Mi padre se mudó a la Ciudad de México en 1994 y lo que el chamaco de 8 años deseaba era que lo viera jugar futbol, para mostrarle que podía llegar, algún día, a vestir la camiseta del glorioso Puebla FC.
Lunes, miércoles y viernes, mi madre me llevaba a la ‘escuelita’ de la Franja en Estrellas del Sur y como se volvió costumbre, equipo que iba ganando era dueño de mi carta:
-¡Tiras para el otro lado! – gritaban desde el área técnica y tribuna.
-¡No, ahora soy del otro equipo! – mientras secaba mis lágrimas por un nuevo gol en contra.

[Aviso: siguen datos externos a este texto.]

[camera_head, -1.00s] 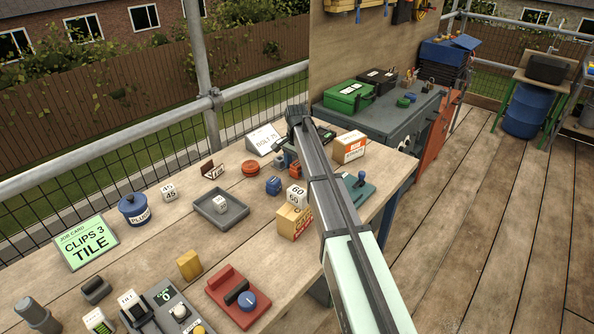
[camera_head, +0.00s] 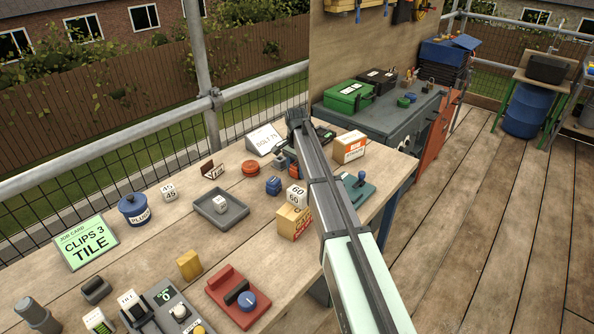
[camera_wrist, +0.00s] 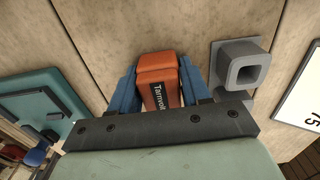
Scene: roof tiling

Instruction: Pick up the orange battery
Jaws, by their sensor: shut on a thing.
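The orange battery (camera_wrist: 158,75) shows in the wrist view, with a dark label on its side. My gripper (camera_wrist: 160,88) has its two blue fingers on either side of the battery, shut on it. The battery's lower part is hidden behind the dark bar of my gripper.
A grey square socket (camera_wrist: 240,65) stands close to the right of the battery. A teal plate (camera_wrist: 40,105) lies to the left. The "BOLT 75" card (camera_head: 264,139) stands behind.

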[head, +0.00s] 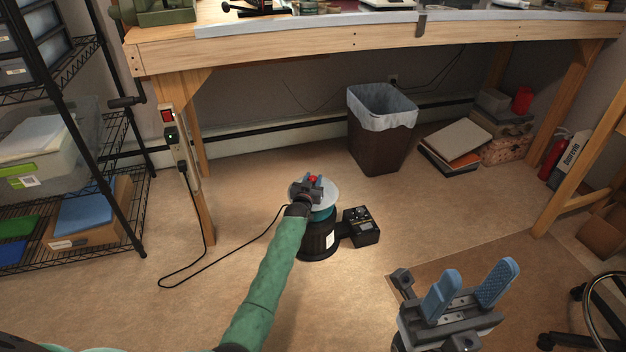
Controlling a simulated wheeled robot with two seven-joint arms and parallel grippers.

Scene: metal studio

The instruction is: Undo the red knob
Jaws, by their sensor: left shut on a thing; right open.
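The red knob (313,178) shows as a small red spot on top of a round machine with a pale disc top (329,193) and a dark, ribbed body (318,241). My left gripper (313,184) is over the disc and shut on the knob; its jaws hide much of the knob. My green-sleeved left arm covers the near left side of the machine. My right gripper (470,288) is open and empty, with its blue finger pads apart, at the lower right, away from the machine.
A black control box (361,227) sits right of the machine. A black cable (222,257) runs over the floor to a power strip (180,143) on the bench leg. A bin (381,137) stands behind. A wire shelf (70,150) is at left, a wooden bench (300,48) above.

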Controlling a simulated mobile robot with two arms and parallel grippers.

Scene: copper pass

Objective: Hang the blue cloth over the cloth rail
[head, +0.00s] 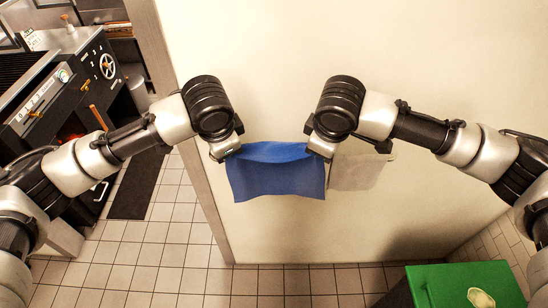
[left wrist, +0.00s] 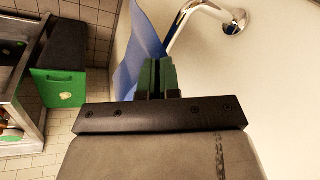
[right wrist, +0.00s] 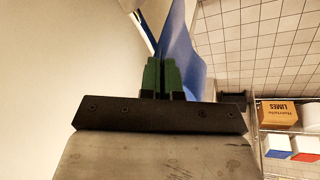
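The blue cloth (head: 276,176) is stretched between my two grippers in front of the pale wall and hangs down below them. My left gripper (head: 228,150) is shut on its upper left corner; the cloth also shows in the left wrist view (left wrist: 130,62). My right gripper (head: 318,147) is shut on its upper right corner; the cloth also shows in the right wrist view (right wrist: 182,45). The metal cloth rail (left wrist: 182,27) and its round wall mount show near the left fingers. In the head view the rail is hidden, and I cannot tell whether the cloth touches it.
A pale cloth (head: 358,170) hangs against the wall just right of the blue one. A green-topped surface (head: 440,285) stands at the lower right. A dark appliance (head: 85,80) stands at the left beyond the wall edge. The tiled floor (head: 180,225) below is clear.

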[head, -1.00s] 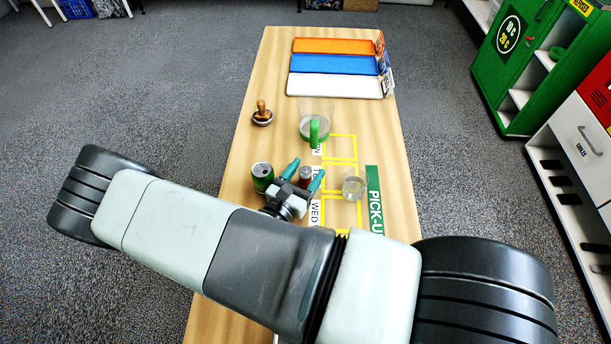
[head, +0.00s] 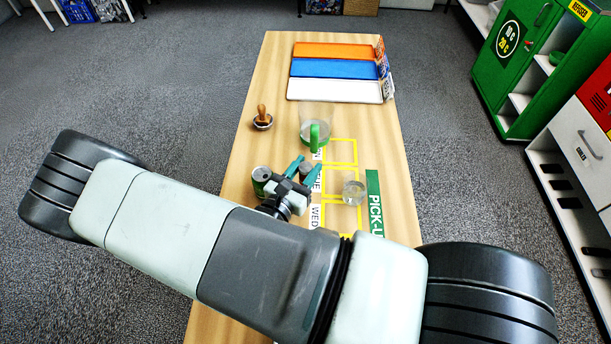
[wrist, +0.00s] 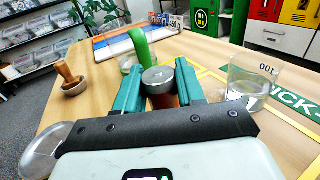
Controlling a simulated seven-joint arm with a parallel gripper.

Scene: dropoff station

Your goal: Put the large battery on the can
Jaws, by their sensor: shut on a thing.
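The large battery (head: 306,169) is upright, with a silver top and a copper-red side in the wrist view (wrist: 159,76). My gripper (head: 304,168) is shut on it, one teal finger on each side. The fingers flank it in the wrist view too (wrist: 158,88). Whether its base touches the table is hidden. The green can (head: 261,178) stands upright just left of my gripper, apart from the battery. Its lower part is partly hidden by my gripper. Its silver top shows at the lower left of the wrist view (wrist: 42,152).
A clear jug with a green handle (head: 315,134) stands close beyond the battery. A glass (head: 354,192) stands to the right, near the green pick-up strip (head: 373,190). Coloured trays (head: 333,67) lie at the far end.

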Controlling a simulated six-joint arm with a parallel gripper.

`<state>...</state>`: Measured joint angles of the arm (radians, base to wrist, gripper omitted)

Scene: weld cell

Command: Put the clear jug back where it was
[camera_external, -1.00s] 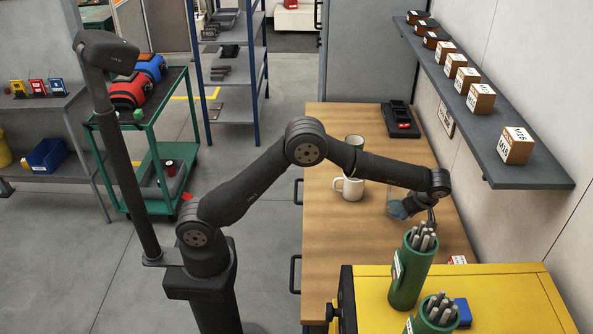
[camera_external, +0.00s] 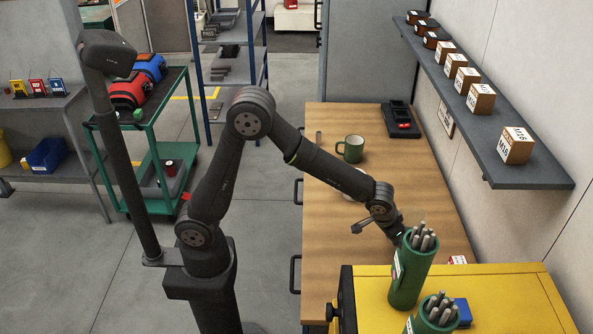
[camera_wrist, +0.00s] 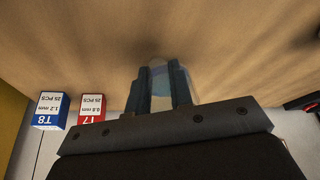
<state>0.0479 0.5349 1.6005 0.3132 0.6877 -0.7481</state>
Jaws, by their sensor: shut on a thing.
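The clear jug (camera_wrist: 159,77) shows in the wrist view as a see-through shape with a bluish tint, between and beside my fingers. My gripper (camera_wrist: 160,68) is shut on it. In the external view my gripper (camera_external: 397,234) is low over the near right part of the wooden table (camera_external: 330,235), partly behind a green canister of rods. The jug cannot be made out there. I cannot tell whether the jug touches the table.
The green canister (camera_external: 408,275) stands on the yellow cabinet (camera_external: 500,290), close in the picture to my gripper. A green mug (camera_external: 350,149) stands farther back; a white mug is mostly behind my arm. A blue box (camera_wrist: 50,110) and red box (camera_wrist: 90,107) show in the wrist view.

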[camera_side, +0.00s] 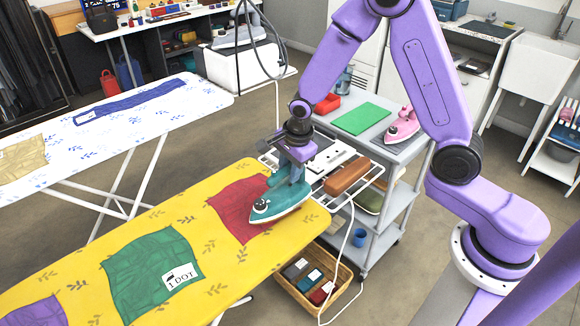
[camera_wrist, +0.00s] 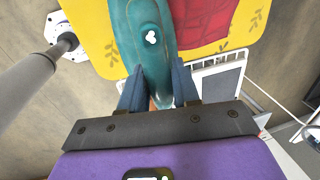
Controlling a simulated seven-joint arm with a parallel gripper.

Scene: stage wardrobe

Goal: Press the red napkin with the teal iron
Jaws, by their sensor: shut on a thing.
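The red napkin (camera_side: 236,208) lies on the yellow ironing board (camera_side: 75,258), near its right end. The teal iron (camera_side: 281,202) stands upright, soleplate down, over the right part of the napkin and covers some of it. My gripper (camera_side: 292,172) is shut on the iron's handle from above. In the wrist view the two blue fingers of my gripper (camera_wrist: 160,88) sit either side of the teal iron (camera_wrist: 150,40), and the red napkin (camera_wrist: 208,18) shows to the right of it. Whether the soleplate touches the cloth is hard to tell.
A green napkin (camera_side: 155,272) and a purple one (camera_side: 38,313) lie further along the board. A wire rack (camera_side: 268,160) adjoins the board's end, beside a grey trolley (camera_side: 408,151) with a pink iron (camera_side: 403,126). A white cord (camera_side: 345,245) hangs nearby. A basket (camera_side: 311,296) stands below.

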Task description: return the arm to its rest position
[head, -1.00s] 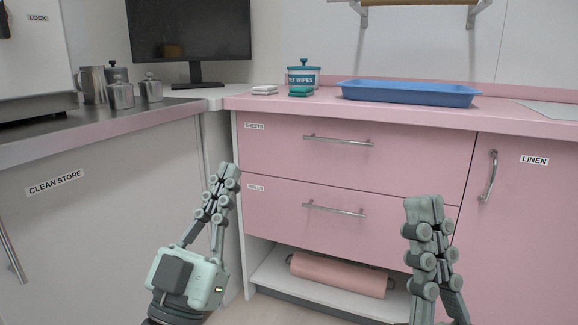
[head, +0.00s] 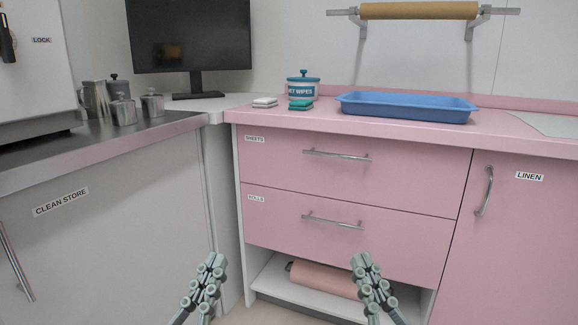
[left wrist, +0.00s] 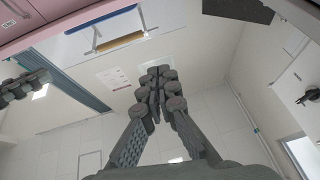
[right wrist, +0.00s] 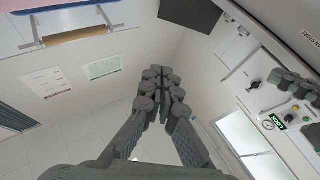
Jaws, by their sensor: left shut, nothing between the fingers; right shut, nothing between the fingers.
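My left gripper (head: 205,284) is low in the head view, in front of the gap between the grey and pink cabinets. It is shut and empty, and its fingers also fill the middle of the left wrist view (left wrist: 157,85). My right gripper (head: 364,272) is low in the head view, in front of the open lower shelf. It is shut and empty, and its fingers show in the right wrist view (right wrist: 160,85). Both grippers point upward and touch nothing that I can see.
The pink counter (head: 400,119) bears a blue tray (head: 405,107), a wet wipes tub (head: 302,87) and small folded packs. A pink roll (head: 325,279) lies on the lower shelf. Steel containers (head: 123,109) stand on the left counter. Drawers and doors are closed.

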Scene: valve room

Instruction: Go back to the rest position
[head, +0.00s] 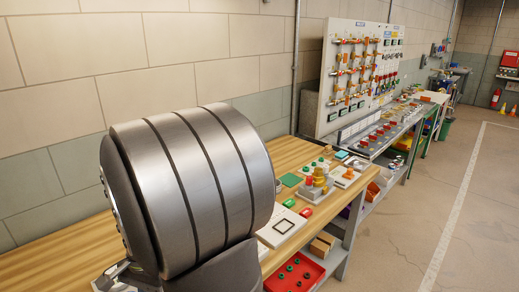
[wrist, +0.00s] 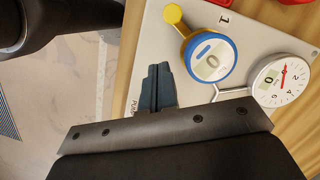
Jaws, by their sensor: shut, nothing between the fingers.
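My gripper (wrist: 158,86) shows in the wrist view as two dark fingers pressed together, with nothing between them. It is over or beside the lower left edge of a pale board (wrist: 190,18) marked with a 1; the gap between them cannot be told. On the board, a round blue-rimmed device (wrist: 210,60) with a yellow knob is to the right of the fingertips. A white dial gauge (wrist: 283,80) with a red needle is further right. I cannot make out my gripper in the head view.
A wooden bench (head: 75,248) runs along the wall, with coloured blocks (head: 316,180) and a framed white plate (head: 283,226) on it. A red tray (head: 295,273) is below its front edge. A valve panel (head: 362,70) stands further back. The floor (head: 425,190) at right is open.

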Varios entrenamientos pasaron y mi padre se hizo presente en aquel Golf gris que pasó por toda la familia.
-¡Hijo! – gritó emocionado mi padre, mientras trotábamos al rededor del parque.
-¡Hola, papá. Estamos calentando! – lo saludé con una sonrisa dibujada en el árbol de enfrente.
Caí desmayado por 5 segundos, enojado por la vergüenza, misma que fue opacada por la carcajada de mi padre que, sobra decir, siguió su camino entre risas y murmullos -¡qué bruto árbol, se te atravesó!
Tal vez, por ese ‘trancazo’ en el árbol no llegué a ser futbolista.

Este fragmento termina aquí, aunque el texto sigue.